Decimonónicos son Raskólnikov, sus demonios de especie mudable y el resto de apuntes del subsuelo. El capote que arropa a las almas muertas, la armonía rota en el hogar de los Oblonski y la huella homérica en la épica de la quietud. El sanguinario Jonathan Flint y el Roi des Auxcriniers, farsante lúgubre de la tempestad, embozado en la niebla, rojo cuando el relámpago es lívido y revela las grietas del mar abismal que susurran los nombres de todos los ahogados que el Kraken arrastró a su antiguo sueño sin sueños, antes de mostrarse, una sola vez, a hombres y ángeles, arrancado de su gruta marina por el fuego final, abrasados los reflejos que se agitan alrededor de su oscura forma, rugiendo hasta morir en la superficie.
El arsénico de la botica Homais y el ámbar gris del Leviatán que amenaza a Nantucket y a otras islas imaginarias (Pequod, Walrus,…), frustrado exorcismo de la empusa metafísica que se transfigura a las puertas del infierno.
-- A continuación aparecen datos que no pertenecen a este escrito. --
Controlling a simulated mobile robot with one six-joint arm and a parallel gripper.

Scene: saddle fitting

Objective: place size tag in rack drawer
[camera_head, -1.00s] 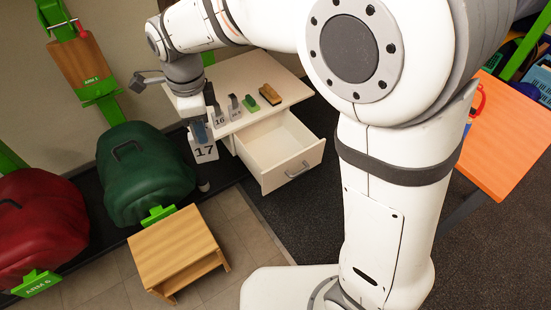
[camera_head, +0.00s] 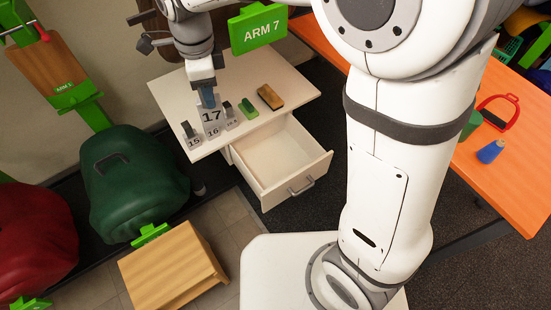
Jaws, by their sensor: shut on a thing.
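The size tag marked 17 (camera_head: 211,116) is a light grey plate with a dark number. My gripper (camera_head: 207,98) is shut on its top, where a blue part shows, and holds it upright over the left front of the white rack top. I cannot tell whether its lower edge touches anything. The rack drawer (camera_head: 282,163) is pulled open below the top, to the right of the tag. Its inside looks empty.
Tags marked 15 (camera_head: 193,141) and 16 (camera_head: 213,132) and another small tag (camera_head: 231,120) stand close to the held tag. A green brush (camera_head: 248,108) and a brown brush (camera_head: 270,97) lie on the rack top (camera_head: 287,86). A wooden stool (camera_head: 174,266) stands in front.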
Julien Sorel de rojo, Julien Sorel de negro, alguna quimera ausente, papá Goriot y los parientes pobres.
Las flores malignas que Tú conoces bien, hipócrita lector, mi semejante. Contempla un instante tu rostro en las aguas vacías que el anticuario ofrece a Markheim.
Heathcilff, hosco, aplastando inmensos gusanos que escaparon de la luz enfermiza que envuelve al Kraken en sus secretas celdas, alimentando su dolor al hacerlo, sumido en la horrenda suma de recuerdos de unos rasgos perdidos. Elizabeth Archer, las narrativas discontinuas que separan a Constance de la monja y el pasado jacobita de Waverley, Flora y su hermano mayor, absorto en la ventana, fascinado por una presencia espantosa porque era humana, a la que no le unía ninguna relación tangible, apenas un vínculo mudo, nada vivo, una opaca agitación presagiada por ciertas condiciones de inmovilidad, señales vacías y solitarias de suspensión de vida solapadas a los sonidos comunes de la lluvia o el otoño que excitaban una fingida belleza y una bondad fraudulenta. La isla del lago Innisfree en la que la paz gotea lentamente, desde los velos de la aurora hasta el canto del grillo, cuando el atardecer se llena de alas, de rumores de agua y países nocturnos, más allá de Bizancio, que no son ya para viejos.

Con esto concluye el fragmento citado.